*** RECORDS TO PROCESS ***
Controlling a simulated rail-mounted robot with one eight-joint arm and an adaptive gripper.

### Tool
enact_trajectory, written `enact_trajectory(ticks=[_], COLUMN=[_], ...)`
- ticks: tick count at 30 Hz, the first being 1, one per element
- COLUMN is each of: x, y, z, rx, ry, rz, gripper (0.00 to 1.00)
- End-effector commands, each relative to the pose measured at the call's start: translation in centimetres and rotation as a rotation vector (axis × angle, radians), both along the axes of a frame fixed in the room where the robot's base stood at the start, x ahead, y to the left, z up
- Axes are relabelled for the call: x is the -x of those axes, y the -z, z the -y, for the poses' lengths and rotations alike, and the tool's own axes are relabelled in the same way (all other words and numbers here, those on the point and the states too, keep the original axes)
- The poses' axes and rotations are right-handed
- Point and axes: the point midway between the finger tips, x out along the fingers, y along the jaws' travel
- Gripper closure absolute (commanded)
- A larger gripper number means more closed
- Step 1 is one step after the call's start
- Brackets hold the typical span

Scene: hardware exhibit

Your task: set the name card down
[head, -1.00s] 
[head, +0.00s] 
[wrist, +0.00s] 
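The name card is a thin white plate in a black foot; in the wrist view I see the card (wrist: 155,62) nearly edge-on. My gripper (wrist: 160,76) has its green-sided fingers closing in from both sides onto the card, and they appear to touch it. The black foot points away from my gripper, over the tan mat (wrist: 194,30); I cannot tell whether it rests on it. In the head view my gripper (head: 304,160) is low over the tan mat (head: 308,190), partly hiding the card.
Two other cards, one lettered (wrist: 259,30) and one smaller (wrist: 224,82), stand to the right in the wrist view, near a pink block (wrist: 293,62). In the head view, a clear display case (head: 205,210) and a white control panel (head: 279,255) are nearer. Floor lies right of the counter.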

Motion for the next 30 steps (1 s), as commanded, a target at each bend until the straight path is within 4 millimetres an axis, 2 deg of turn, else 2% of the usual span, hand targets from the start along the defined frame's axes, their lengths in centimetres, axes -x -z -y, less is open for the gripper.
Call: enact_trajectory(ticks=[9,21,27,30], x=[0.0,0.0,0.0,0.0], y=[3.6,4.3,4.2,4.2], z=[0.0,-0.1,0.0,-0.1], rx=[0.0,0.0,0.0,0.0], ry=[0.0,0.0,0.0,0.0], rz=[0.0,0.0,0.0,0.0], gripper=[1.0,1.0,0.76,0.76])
***
*** RECORDS TO PROCESS ***
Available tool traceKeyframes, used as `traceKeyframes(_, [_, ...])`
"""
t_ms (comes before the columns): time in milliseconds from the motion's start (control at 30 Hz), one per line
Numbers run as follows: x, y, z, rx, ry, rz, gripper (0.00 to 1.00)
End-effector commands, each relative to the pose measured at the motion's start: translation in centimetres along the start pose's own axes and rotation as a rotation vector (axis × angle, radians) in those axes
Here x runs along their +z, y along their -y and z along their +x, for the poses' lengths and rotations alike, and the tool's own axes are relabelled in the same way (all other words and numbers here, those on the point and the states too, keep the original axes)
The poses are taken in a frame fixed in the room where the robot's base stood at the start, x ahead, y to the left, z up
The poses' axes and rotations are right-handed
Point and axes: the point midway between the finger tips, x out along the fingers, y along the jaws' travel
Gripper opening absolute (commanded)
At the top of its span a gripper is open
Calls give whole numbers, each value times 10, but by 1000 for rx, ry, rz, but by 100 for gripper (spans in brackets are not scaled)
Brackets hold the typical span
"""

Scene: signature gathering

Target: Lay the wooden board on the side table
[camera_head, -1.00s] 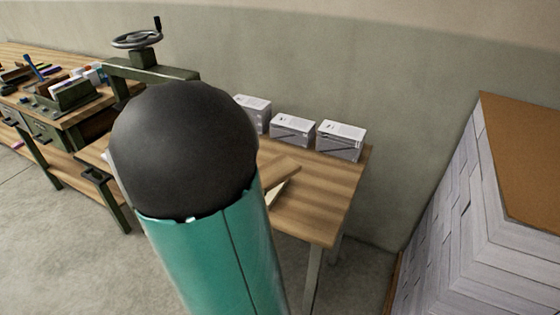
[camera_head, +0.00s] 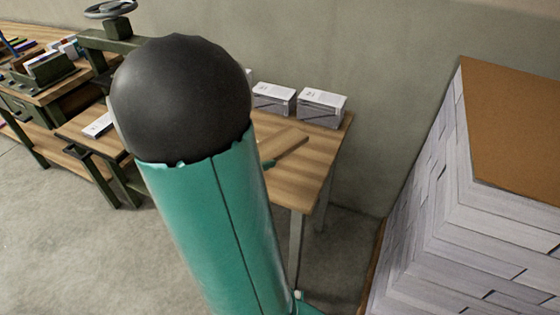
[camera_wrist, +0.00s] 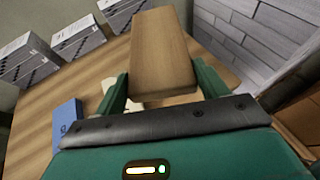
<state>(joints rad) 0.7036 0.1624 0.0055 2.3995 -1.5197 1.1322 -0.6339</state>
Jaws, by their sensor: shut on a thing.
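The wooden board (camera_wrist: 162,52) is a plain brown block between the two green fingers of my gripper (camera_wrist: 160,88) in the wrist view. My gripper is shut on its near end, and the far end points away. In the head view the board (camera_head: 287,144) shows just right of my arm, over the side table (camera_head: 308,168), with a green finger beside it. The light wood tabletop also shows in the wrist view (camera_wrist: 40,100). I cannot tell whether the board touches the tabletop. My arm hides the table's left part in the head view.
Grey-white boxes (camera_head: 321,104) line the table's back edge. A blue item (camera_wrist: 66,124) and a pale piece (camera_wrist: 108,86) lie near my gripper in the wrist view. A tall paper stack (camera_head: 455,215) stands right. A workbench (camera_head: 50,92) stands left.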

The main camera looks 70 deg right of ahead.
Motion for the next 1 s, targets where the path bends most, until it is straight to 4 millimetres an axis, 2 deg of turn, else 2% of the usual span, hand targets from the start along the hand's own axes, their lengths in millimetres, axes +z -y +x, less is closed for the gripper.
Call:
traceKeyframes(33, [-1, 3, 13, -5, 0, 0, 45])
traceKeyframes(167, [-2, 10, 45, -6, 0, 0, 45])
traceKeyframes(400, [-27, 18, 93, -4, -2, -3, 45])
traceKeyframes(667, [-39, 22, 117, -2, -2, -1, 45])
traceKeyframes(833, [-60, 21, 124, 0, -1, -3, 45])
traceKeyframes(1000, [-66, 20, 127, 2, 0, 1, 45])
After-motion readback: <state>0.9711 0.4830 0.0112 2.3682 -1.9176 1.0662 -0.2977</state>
***
TASK TO COMPLETE: Exactly the lines from the one holding "- End-effector commands, each" through the one holding "[head, +0.00s]" should be printed, ends included.

PROBLEM SOLUTION:
- End-effector commands, each relative to the pose measured at the call's start: translation in centimetres and rotation as a rotation vector (axis × angle, radians), both along the axes of a frame fixed in the room where the robot's base stood at the start, x ahead, y to the left, z up
- Axes are relabelled for the call: x is the -x of those axes, y the -z, z the -y, for the poses' lengths and rotations alike, and the tool's own axes are relabelled in the same way (all other words and numbers here, those on the point and the states too, keep the original axes)
- The poses' axes and rotations are right-handed
- Point and axes: the point midway between the finger tips, x out along the fingers, y along the jaws' travel
- Gripper closure absolute (commanded)
- A larger gripper number means more closed
- Step 1 is one step after the call's start
- Brackets hold the typical span

Scene: hardware exhibit

Your task: set the name card down
[head, -1.00s] 
[head, +0.00s] 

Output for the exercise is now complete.